Menurut paham ini, aturan dibuat sendiri mengandalkan akal manusia, sehingga tidak ada ruang pembahasan bagi halal dan haram menurut pandangan Allah Swt. Padahal, hakikat manusia, termasuk akalnya, penuh dengan keterbatasan dan kelemahan. Lalu, ‘dipaksa’ membuat hukum sendiri. Tak ayal, muncul polemik, kegaduhan, pertentangan, perdebatan, bahkan kezaliman dan penderitaan yang tidak berkesudahan.
Oleh sebab itu, sudah saatnya kita tinggalkan sistem demokrasi yang penuh dengan tipu daya ini. Lalu, kita terapkan sistem Ilahi Rabbi untuk mengatur kehidupan kita. Yakni, sistem Islam dalam bingkai pemerintahan. Di dalam sistem Islam, kepala negara diangkat dengan jalan baiat. Baiat sendiri merupakan metode dalam memilih kepala negara, yang disetujui oleh seluruh kaum muslim.
Sedangkan dalam pemilihan kepala daerah seperti wali atau amil, dilakukan secara langsung oleh kepala negara. Kepala negara memilih orang-orang yang betul-betul memenuhi syarat sebagai kepala daerah. Tentunya, selain bertakwa dan amanah, juga harus memiliki kapabilitas sebagai pemimpin.
Selain itu, pemilihannya tanpa biaya yang mahal layaknya pesta demokrasi. Pada umumnya, orang-orang yang terpilih tidak memiliki hubungan darah atau kekerabatan dengan kepala negara. Walaupun hal ini pernah terjadi di masa kepemimpinan Muawiyah. Pada saat itu dia menunjuk putranya Yazid bin muawiyah sebagai penggantinya kelak. Namun, setelah wafatnya Muawiyah, Yazid dibaiat oleh kaum muslim karena dia layak menjadi Amirul Mukminin.
Kelayakan menjadi faktor yang amat penting. Rasul bersabda, “Apabila amanah sudah hilang, maka tunggulah terjadinya kiamat.” Orang itu (Arab Badui) bertanya, “Bagaimana hilangnya amanah itu?” Nabi saw. menjawab, “Apabila suatu urusan diserahkan bukan kepada ahlinya, maka tunggulah terjadinya kiamat.” (HR. Al-Bukhari)

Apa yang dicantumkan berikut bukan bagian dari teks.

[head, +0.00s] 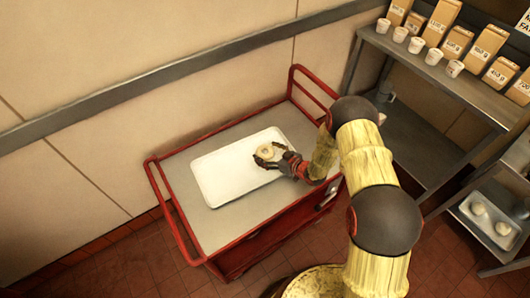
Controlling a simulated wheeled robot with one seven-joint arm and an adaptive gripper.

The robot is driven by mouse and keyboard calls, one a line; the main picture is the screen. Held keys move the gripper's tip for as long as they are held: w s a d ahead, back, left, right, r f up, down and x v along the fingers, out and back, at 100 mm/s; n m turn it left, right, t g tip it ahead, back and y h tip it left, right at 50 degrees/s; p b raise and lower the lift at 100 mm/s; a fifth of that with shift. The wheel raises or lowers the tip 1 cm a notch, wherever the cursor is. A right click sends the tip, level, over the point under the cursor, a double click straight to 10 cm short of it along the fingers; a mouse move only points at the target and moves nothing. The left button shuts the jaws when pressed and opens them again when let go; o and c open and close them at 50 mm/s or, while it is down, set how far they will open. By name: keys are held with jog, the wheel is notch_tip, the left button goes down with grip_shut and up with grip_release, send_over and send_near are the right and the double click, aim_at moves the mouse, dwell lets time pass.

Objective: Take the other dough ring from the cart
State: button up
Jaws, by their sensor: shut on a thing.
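One pale dough ring (267,153) shows in the head view, above the right part of a white tray (222,180). The tray lies on the grey top of a red cart (208,222). My gripper (268,155) reaches in from the right and is shut on the dough ring, with a finger on either side of it. The rest of the tray is bare. I cannot tell whether the ring touches the tray. My arm hides the cart's right end in part.
A metal shelf unit (432,70) at the right holds several small cups and labelled packages on top. A lower shelf carries a tray (488,222) with pale round pieces. A wall with a grey rail (150,90) runs behind the cart. Tiled floor lies in front.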

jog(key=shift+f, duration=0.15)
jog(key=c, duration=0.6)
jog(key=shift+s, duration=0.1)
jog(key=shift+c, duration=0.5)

Bahkan, dahulu Rasul saw., pernah menolak saat seorang sahabat kesayangan meminta kekuasaan. Sebab, Rasul memahami bahwa tak sembarang orang mampu memegang amanah kepemimpinan. Dikisahkan pada suatu hari, Abu Dzar berkata, “Wahai Rasulullah, tidakkah engkau menjadikanku (seorang pemimpin)?” Lalu, Rasul memukulkan tangannya di bahu Abu Dzar dan bersabda, “Wahai Abu Dzar, sesungguhnya engkau lemah. Dan sesungguhnya hal ini adalah amanah. Ia merupakan kehinaan dan penyesalan pada hari kiamat, kecuali orang yang mengambilnya dengan haknya, dan menunaikannya (dengan sebaik-baiknya).” (HR Muslim).